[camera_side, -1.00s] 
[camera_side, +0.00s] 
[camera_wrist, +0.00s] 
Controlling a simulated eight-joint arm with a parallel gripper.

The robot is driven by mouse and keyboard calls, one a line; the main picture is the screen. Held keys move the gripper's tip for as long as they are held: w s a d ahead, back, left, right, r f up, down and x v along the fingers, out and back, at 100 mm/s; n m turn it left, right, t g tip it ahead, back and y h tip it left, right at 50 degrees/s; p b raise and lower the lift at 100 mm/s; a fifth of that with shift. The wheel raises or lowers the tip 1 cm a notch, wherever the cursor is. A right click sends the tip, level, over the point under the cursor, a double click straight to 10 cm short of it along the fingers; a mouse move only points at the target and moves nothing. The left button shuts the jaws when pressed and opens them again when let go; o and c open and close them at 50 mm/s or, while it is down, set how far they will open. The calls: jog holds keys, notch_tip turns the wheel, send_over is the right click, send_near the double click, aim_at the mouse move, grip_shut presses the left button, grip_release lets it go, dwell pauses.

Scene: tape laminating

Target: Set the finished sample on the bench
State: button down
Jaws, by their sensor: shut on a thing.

========================================

§ To do:
Repeat exactly, and only, the lines from the line with "The robot is" through the end of the listing above, both ends included.

§ Answer:
The robot is driven by mouse and keyboard calls, one a line; the main picture is the screen. Held keys move the gripper's tip for as long as they are held: w s a d ahead, back, left, right, r f up, down and x v along the fingers, out and back, at 100 mm/s; n m turn it left, right, t g tip it ahead, back and y h tip it left, right at 50 degrees/s; p b raise and lower the lift at 100 mm/s; a fifth of that with shift. The wheel raises or lowers the tip 1 cm a notch, wherever the cursor is. A right click sends the tip, level, over the point under the cursor, a double click straight to 10 cm short of it along the fingers; a mouse move only points at the target and moves nothing. The left button shuts the jaws when pressed and opens them again when let go; o and c open and close them at 50 mm/s or, while it is down, set how far they will open. The calls: jog holds keys, notch_tip turns the wheel, send_over is the right click, send_near the double click, aim_at the mouse move, grip_shut presses the left button, grip_release lets it go, dwell pauses.

Scene: tape laminating

Target: Set the finished sample on the bench
State: button down
Jaws, by their sensor: shut on a thing.

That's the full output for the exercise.